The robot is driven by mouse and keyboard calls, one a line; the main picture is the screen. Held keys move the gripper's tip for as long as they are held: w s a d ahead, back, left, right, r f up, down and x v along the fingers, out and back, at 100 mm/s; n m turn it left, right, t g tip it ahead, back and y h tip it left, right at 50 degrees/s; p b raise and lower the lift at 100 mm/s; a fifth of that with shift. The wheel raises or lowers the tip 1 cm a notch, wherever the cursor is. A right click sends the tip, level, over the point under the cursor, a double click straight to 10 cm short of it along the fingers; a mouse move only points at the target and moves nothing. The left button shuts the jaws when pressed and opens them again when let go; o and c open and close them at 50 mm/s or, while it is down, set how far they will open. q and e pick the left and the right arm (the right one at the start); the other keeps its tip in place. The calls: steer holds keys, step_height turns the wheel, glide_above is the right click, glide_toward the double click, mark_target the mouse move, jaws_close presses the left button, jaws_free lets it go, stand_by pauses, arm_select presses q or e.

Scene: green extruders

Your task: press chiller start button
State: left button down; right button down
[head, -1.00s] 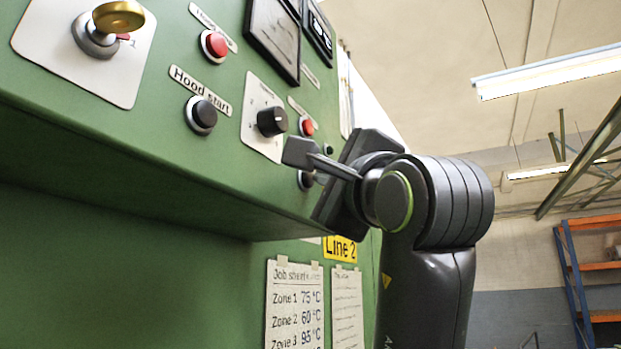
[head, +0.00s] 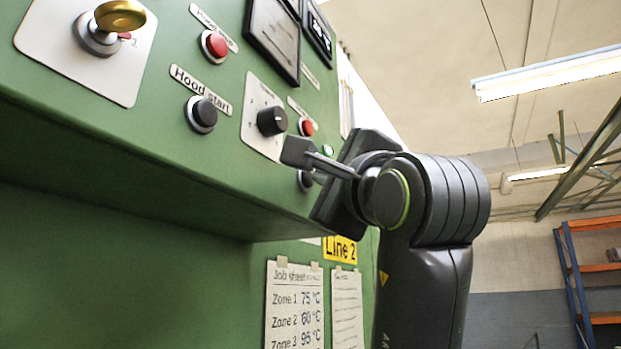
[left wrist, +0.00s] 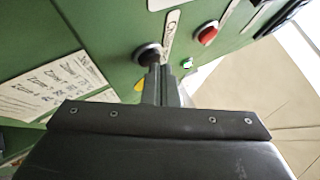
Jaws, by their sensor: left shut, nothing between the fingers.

• **WORK REQUIRED**:
Extract, word for word, each line from the one that contains "Scene: green extruders" through the final line of the data above. Leave the pictures out.

• **TASK SOLUTION**:
Scene: green extruders

Your task: press chiller start button
State: left button down; right button down
[head, -1.00s] 
[head, +0.00s] 
[left wrist, +0.00s] 
Jaws, by their sensor: left shut, nothing between the fingers.

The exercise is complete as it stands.